I am grateful for the hon. Gentleman’s question. I will not tangle with all the things that he raised, but we have a pretty resilient system. The fact that the vast majority of votes cast are pencil or pen marks on bits of paper that are physically counted means that it is basically an impossible system to hack. What we need to be aware of is the vulnerability of electoral registers and systems. The dispersal of our electoral register among different electoral authorities is another source of resilience: there is not one system to hack. However, we need to be aware of what certain countries might want to be seen to be doing—what they might want to be seen to be attempting to influence the result of, or want to be thought to influence the result of. I do not think that any country influenced the result of the leave vote in the EU referendum. I do not think that the result in any election in any major country would have been altered, but we need to understand why certain countries are doing this and what psychological effect they are trying to create by attempting these things, and we need to be alert to the vulnerability of our systems.
(Select Committee Statement): I am grateful to the Backbench Business Committee for providing time for me to present our 10th report of this Session, entitled “Lessons still to be learned from the Chilcot Inquiry”. The decision to invade Iraq has left an indelible scar on British politics. It continues to be as controversial today as it was at the time, not least because it became apparent after the invasion that it was to become a protracted and bloody affair, costing the lives of 179 UK servicemen and women, as well as those of our allies and of thousands of people in Iraq. The consequences of the decision to invade Iraq remain profound, not only for domestic politics but for our foreign and security policy and the stability of the region.
The Chilcot inquiry was established in 2009 to provide some closure to the controversy. However, in the minds of many, it was already far too late. I am reminded that the House of Commons first voted on the question of whether to have an inquiry in 2002, on a Conservative Opposition motion. For many, the length of the inquiry that was eventually established has itself has been subject to extensive criticism. Most of the reporting and discussion of the Chilcot inquiry has been preoccupied with the substance of the decision to go to war, its legality, and what happened in the aftermath of the invasion. Yet there are also lessons still to be learned regarding the machinery of government and how it operated and regarding the conduct of public inquiries, and that is what Public Administration and Constitutional Affairs Committee therefore agreed to focus on.

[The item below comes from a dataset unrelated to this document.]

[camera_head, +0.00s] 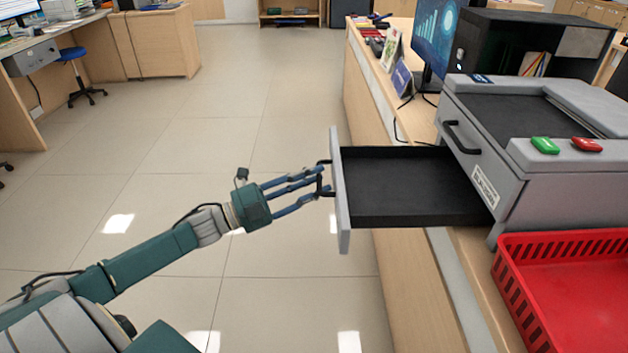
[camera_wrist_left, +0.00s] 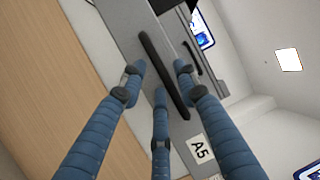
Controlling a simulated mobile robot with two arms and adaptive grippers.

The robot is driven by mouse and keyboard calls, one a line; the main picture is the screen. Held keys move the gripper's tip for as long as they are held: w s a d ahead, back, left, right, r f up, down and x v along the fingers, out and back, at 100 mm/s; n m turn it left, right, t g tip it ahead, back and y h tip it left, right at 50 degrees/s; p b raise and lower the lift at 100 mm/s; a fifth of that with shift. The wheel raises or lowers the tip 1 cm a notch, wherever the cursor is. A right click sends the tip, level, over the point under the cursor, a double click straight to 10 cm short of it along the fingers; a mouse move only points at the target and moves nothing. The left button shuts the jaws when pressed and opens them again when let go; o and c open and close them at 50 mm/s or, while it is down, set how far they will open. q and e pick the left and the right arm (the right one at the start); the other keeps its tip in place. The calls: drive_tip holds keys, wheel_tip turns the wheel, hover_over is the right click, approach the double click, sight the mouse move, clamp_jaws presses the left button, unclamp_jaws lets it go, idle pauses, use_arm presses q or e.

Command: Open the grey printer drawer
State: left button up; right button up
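The grey printer drawer (camera_head: 343,205) stands pulled out to the left from the printer (camera_head: 482,150), its black tray (camera_head: 405,185) empty. My left gripper (camera_head: 322,180) is at the drawer's outer face, by its dark handle. In the left wrist view, the blue fingers (camera_wrist_left: 160,80) lie spread around the black handle bar (camera_wrist_left: 163,75), with gaps showing beside it; I see no firm contact. Part of the handle is hidden by the fingers in the head view. My right gripper is not in view.
Another black handle (camera_head: 460,137) is on the printer's front, above the drawer. A red basket (camera_head: 515,300) stands on the counter below the printer in the picture. A monitor (camera_head: 436,38) and a black cabinet (camera_head: 490,40) are behind. The tiled floor (camera_head: 250,130) at left is clear.

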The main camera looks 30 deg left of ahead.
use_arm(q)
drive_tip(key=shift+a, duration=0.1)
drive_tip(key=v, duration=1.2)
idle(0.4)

PACAC’s report, launched today, examines the striking extent to which Cabinet government and collective decision making were sidelined by the then Prime Minister in the run-up to the Iraq war. As was made clear in the Chilcot report, significant decisions on Iraq, pre-conflict, were taken without sufficient consultation of Cabinet colleagues. Chilcot concludes that there were 11 decision points prior to the invasion on which there
“should have been collective discussion by a Cabinet Committee or small group of Ministers on the basis of inter-departmental advice agreed at a senior level between officials”.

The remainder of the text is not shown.